EXERCISE BRIEF — Return each line of the material verbatim.

····················

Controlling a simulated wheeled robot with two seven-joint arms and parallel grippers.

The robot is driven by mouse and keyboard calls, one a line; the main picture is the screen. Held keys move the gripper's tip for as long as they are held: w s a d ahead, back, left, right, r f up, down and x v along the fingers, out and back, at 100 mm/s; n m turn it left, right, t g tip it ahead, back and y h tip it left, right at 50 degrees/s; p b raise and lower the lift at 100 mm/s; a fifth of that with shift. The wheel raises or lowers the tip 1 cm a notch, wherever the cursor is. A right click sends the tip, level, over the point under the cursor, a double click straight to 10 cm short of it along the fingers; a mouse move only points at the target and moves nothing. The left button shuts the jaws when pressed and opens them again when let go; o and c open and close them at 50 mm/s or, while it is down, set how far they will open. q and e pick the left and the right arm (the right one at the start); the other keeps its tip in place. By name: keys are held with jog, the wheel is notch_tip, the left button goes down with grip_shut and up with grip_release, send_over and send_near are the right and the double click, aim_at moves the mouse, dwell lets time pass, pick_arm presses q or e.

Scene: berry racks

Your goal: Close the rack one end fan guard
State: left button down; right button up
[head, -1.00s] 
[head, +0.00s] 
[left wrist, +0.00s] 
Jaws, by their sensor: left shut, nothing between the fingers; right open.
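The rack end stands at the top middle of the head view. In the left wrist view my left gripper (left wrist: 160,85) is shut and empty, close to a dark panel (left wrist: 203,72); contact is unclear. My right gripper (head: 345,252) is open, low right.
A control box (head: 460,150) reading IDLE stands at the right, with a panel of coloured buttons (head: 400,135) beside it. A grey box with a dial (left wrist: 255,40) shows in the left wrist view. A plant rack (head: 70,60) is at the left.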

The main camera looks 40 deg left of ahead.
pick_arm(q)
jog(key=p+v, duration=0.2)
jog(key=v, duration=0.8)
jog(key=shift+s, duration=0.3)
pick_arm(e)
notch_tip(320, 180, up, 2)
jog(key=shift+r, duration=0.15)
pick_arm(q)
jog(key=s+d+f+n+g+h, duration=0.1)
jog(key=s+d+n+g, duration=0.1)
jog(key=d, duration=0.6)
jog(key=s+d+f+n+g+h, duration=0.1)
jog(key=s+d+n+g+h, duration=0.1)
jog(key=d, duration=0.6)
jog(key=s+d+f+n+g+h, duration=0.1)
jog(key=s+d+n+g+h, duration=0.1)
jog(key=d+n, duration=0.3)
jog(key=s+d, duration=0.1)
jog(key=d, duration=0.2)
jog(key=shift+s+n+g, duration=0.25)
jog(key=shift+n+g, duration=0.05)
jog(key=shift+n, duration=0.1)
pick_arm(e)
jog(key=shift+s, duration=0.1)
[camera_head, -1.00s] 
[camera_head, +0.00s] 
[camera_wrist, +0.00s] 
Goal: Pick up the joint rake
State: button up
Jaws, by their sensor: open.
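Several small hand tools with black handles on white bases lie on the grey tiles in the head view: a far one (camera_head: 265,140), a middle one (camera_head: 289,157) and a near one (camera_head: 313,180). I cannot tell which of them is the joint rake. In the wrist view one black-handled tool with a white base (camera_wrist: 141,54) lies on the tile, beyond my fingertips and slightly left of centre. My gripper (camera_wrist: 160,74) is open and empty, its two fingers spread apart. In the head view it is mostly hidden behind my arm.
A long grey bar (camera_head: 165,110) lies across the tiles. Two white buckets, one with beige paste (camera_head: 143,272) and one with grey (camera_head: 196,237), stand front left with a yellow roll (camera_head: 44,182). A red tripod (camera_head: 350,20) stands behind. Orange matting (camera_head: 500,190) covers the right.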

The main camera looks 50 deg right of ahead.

····················

SOLVED EXERCISE —
Controlling a simulated wheeled robot with two seven-joint arms and parallel grippers.

The robot is driven by mouse and keyboard calls, one a line; the main picture is the screen. Held keys move the gripper's tip for as long as they are held: w s a d ahead, back, left, right, r f up, down and x v along the fingers, out and back, at 100 mm/s; n m turn it left, right, t g tip it ahead, back and y h tip it left, right at 50 degrees/s; p b raise and lower the lift at 100 mm/s; a fifth of that with shift. The wheel raises or lowers the tip 1 cm a notch, wherever the cursor is. A right click sends the tip, level, over the point under the cursor, a double click straight to 10 cm short of it along the fingers; a mouse move only points at the target and moves nothing. The left button shuts the jaws when pressed and opens them again when let go; o and c open and close them at 50 mm/s or, while it is down, set how far they will open. q and e pick the left and the right arm (the right one at the start); the other keeps its tip in place. By name: keys are held with jog, the wheel is notch_tip, the left button goes down with grip_shut and up with grip_release, send_over and send_near are the right and the double click, aim_at moves the mouse, dwell lets time pass, pick_arm presses q or e.

Scene: berry racks

Your goal: Close the rack one end fan guard
State: left button down; right button up
[head, -1.00s] 
[head, +0.00s] 
[left wrist, +0.00s] 
Jaws, by their sensor: left shut, nothing between the fingers; right open.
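The rack end stands at the top middle of the head view. In the left wrist view my left gripper (left wrist: 160,85) is shut and empty, close to a dark panel (left wrist: 203,72); contact is unclear. My right gripper (head: 345,252) is open, low right.
A control box (head: 460,150) reading IDLE stands at the right, with a panel of coloured buttons (head: 400,135) beside it. A grey box with a dial (left wrist: 255,40) shows in the left wrist view. A plant rack (head: 70,60) is at the left.

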The main camera looks 40 deg left of ahead.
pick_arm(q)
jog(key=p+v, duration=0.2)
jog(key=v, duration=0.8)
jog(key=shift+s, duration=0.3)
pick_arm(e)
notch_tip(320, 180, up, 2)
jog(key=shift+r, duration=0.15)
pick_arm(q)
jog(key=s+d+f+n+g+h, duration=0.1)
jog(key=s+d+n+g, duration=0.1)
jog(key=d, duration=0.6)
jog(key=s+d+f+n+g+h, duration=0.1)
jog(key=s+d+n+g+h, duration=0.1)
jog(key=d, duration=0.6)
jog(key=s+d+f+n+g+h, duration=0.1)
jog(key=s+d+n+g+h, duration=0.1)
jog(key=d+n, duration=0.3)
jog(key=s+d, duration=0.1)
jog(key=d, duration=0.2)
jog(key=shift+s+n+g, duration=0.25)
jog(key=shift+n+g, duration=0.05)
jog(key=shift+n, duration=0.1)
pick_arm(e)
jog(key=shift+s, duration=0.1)
[camera_head, -1.00s] 
[camera_head, +0.00s] 
[camera_wrist, +0.00s] 
Goal: Pick up the joint rake
State: button up
Jaws, by their sensor: open.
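Several small hand tools with black handles on white bases lie on the grey tiles in the head view: a far one (camera_head: 265,140), a middle one (camera_head: 289,157) and a near one (camera_head: 313,180). I cannot tell which of them is the joint rake. In the wrist view one black-handled tool with a white base (camera_wrist: 141,54) lies on the tile, beyond my fingertips and slightly left of centre. My gripper (camera_wrist: 160,74) is open and empty, its two fingers spread apart. In the head view it is mostly hidden behind my arm.
A long grey bar (camera_head: 165,110) lies across the tiles. Two white buckets, one with beige paste (camera_head: 143,272) and one with grey (camera_head: 196,237), stand front left with a yellow roll (camera_head: 44,182). A red tripod (camera_head: 350,20) stands behind. Orange matting (camera_head: 500,190) covers the right.

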The main camera looks 50 deg right of ahead.

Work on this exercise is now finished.